What is asked >>
Exclude images, then output the remaining data verbatim.

——

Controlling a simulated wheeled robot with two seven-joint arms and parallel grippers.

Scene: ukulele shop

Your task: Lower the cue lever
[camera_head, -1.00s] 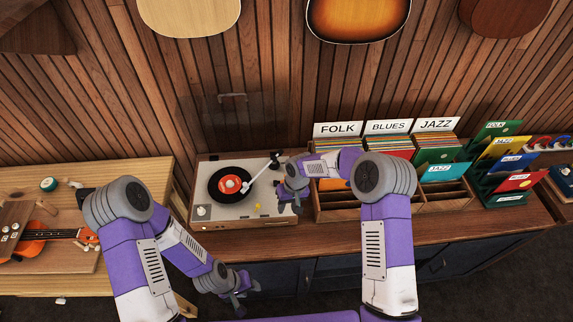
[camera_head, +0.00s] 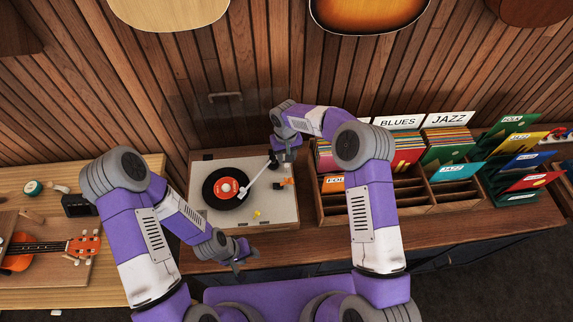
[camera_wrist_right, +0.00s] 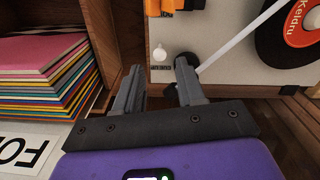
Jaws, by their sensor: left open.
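The turntable (camera_head: 210,168) sits on the wooden counter with a black record (camera_head: 225,187) on its platter. Its white tonearm (camera_head: 260,176) reaches from the back right corner onto the record. My right gripper (camera_head: 286,154) is over that corner, by the tonearm's base. In the right wrist view, its two fingers (camera_wrist_right: 157,82) are apart with nothing between them. A small white knob (camera_wrist_right: 160,54) and the tonearm's dark base (camera_wrist_right: 188,60) show just beyond the fingertips. I cannot tell which small part is the cue lever. My left gripper (camera_head: 238,262) is open and empty in front of the turntable.
A wooden record crate (camera_head: 400,190) stands close to the turntable's right. In the right wrist view, stacked record sleeves (camera_wrist_right: 45,75) are left of my fingers. A slatted wall is behind. A workbench with a ukulele (camera_head: 50,245) is at left.

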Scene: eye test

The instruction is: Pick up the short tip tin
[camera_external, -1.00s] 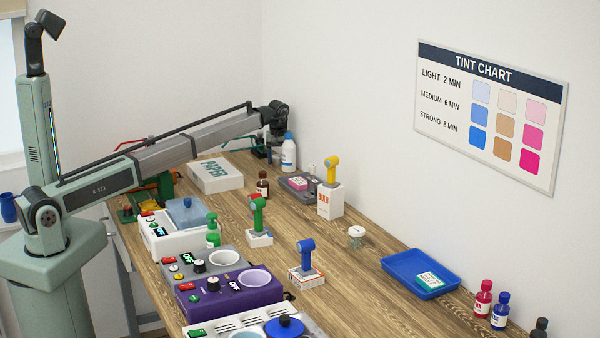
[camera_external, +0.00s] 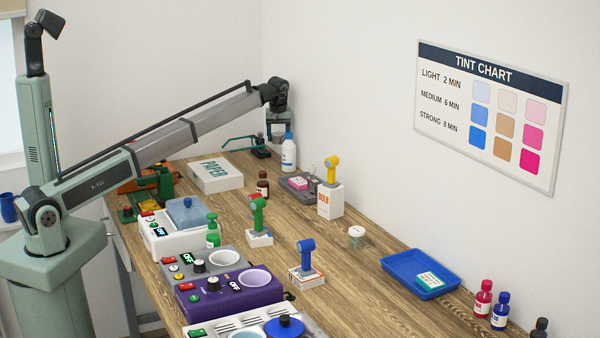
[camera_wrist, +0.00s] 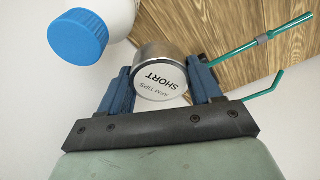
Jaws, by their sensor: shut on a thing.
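The short tip tin (camera_wrist: 160,80) is a round silver tin. Its pale lid, lettered "SHORT" and "ARM TIPS", faces the wrist camera. In the wrist view, the two blue fingers of my gripper (camera_wrist: 162,84) close on it from both sides. In the external view, my gripper (camera_external: 279,130) hangs above the far end of the bench, beside the white bottle. The tin is too small and too covered there to make out clearly.
The white bottle with a blue cap (camera_external: 289,153) stands close by; its cap (camera_wrist: 78,36) shows in the wrist view. Teal-framed glasses (camera_external: 240,141) lie left of my gripper. A white PAPER box (camera_external: 216,177) is nearer. The wall is close behind.

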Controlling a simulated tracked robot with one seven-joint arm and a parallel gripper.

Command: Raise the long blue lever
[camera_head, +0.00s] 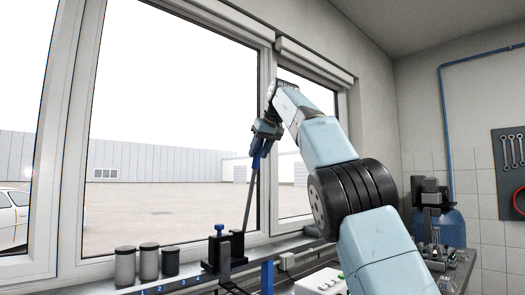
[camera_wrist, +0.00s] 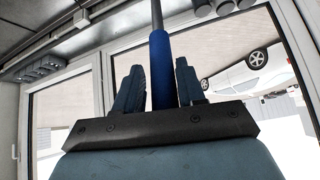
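The long lever (camera_head: 248,198) has a thin dark rod rising from a black base on the sill, tilted slightly right of upright. Its blue handle (camera_head: 257,160) is at the top. My gripper (camera_head: 262,145) is at that handle, pointing down. In the wrist view the blue handle (camera_wrist: 161,75) lies between the two fingers of my gripper (camera_wrist: 160,85), with a narrow gap showing on each side. The fingers look open around it. The rod runs on beyond the handle to the top edge of that view. The fingertips' contact is hard to see in the head view.
The black lever base (camera_head: 224,258) also carries a short blue-topped piece (camera_head: 219,230). Dark-lidded canisters (camera_head: 148,262) stand left of it on the sill. A white box with buttons (camera_head: 320,281) is below my arm. A blue and black machine (camera_head: 440,222) stands at right. Windows are close behind the lever.

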——

Exercise result >>
Controlling a simulated wheeled robot with two seven-joint arms and parallel grippers.

Scene: ukulele shop

Your task: Lower the cue lever
[camera_head, -1.00s] 
[camera_head, +0.00s] 
[camera_wrist_right, +0.00s] 
Jaws, by their sensor: left open.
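The turntable (camera_head: 210,168) sits on the wooden counter with a black record (camera_head: 225,187) on its platter. Its white tonearm (camera_head: 260,176) reaches from the back right corner onto the record. My right gripper (camera_head: 286,154) is over that corner, by the tonearm's base. In the right wrist view, its two fingers (camera_wrist_right: 157,82) are apart with nothing between them. A small white knob (camera_wrist_right: 160,54) and the tonearm's dark base (camera_wrist_right: 188,60) show just beyond the fingertips. I cannot tell which small part is the cue lever. My left gripper (camera_head: 238,262) is open and empty in front of the turntable.
A wooden record crate (camera_head: 400,190) stands close to the turntable's right. In the right wrist view, stacked record sleeves (camera_wrist_right: 45,75) are left of my fingers. A slatted wall is behind. A workbench with a ukulele (camera_head: 50,245) is at left.

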Scene: eye test

The instruction is: Pick up the short tip tin
[camera_external, -1.00s] 
[camera_external, +0.00s] 
[camera_wrist, +0.00s] 
Jaws, by their sensor: shut on a thing.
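The short tip tin (camera_wrist: 160,80) is a round silver tin. Its pale lid, lettered "SHORT" and "ARM TIPS", faces the wrist camera. In the wrist view, the two blue fingers of my gripper (camera_wrist: 162,84) close on it from both sides. In the external view, my gripper (camera_external: 279,130) hangs above the far end of the bench, beside the white bottle. The tin is too small and too covered there to make out clearly.
The white bottle with a blue cap (camera_external: 289,153) stands close by; its cap (camera_wrist: 78,36) shows in the wrist view. Teal-framed glasses (camera_external: 240,141) lie left of my gripper. A white PAPER box (camera_external: 216,177) is nearer. The wall is close behind.

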Controlling a simulated tracked robot with one seven-joint arm and a parallel gripper.

Command: Raise the long blue lever
[camera_head, +0.00s] 
[camera_wrist, +0.00s] 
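The long lever (camera_head: 248,198) has a thin dark rod rising from a black base on the sill, tilted slightly right of upright. Its blue handle (camera_head: 257,160) is at the top. My gripper (camera_head: 262,145) is at that handle, pointing down. In the wrist view the blue handle (camera_wrist: 161,75) lies between the two fingers of my gripper (camera_wrist: 160,85), with a narrow gap showing on each side. The fingers look open around it. The rod runs on beyond the handle to the top edge of that view. The fingertips' contact is hard to see in the head view.
The black lever base (camera_head: 224,258) also carries a short blue-topped piece (camera_head: 219,230). Dark-lidded canisters (camera_head: 148,262) stand left of it on the sill. A white box with buttons (camera_head: 320,281) is below my arm. A blue and black machine (camera_head: 440,222) stands at right. Windows are close behind the lever.

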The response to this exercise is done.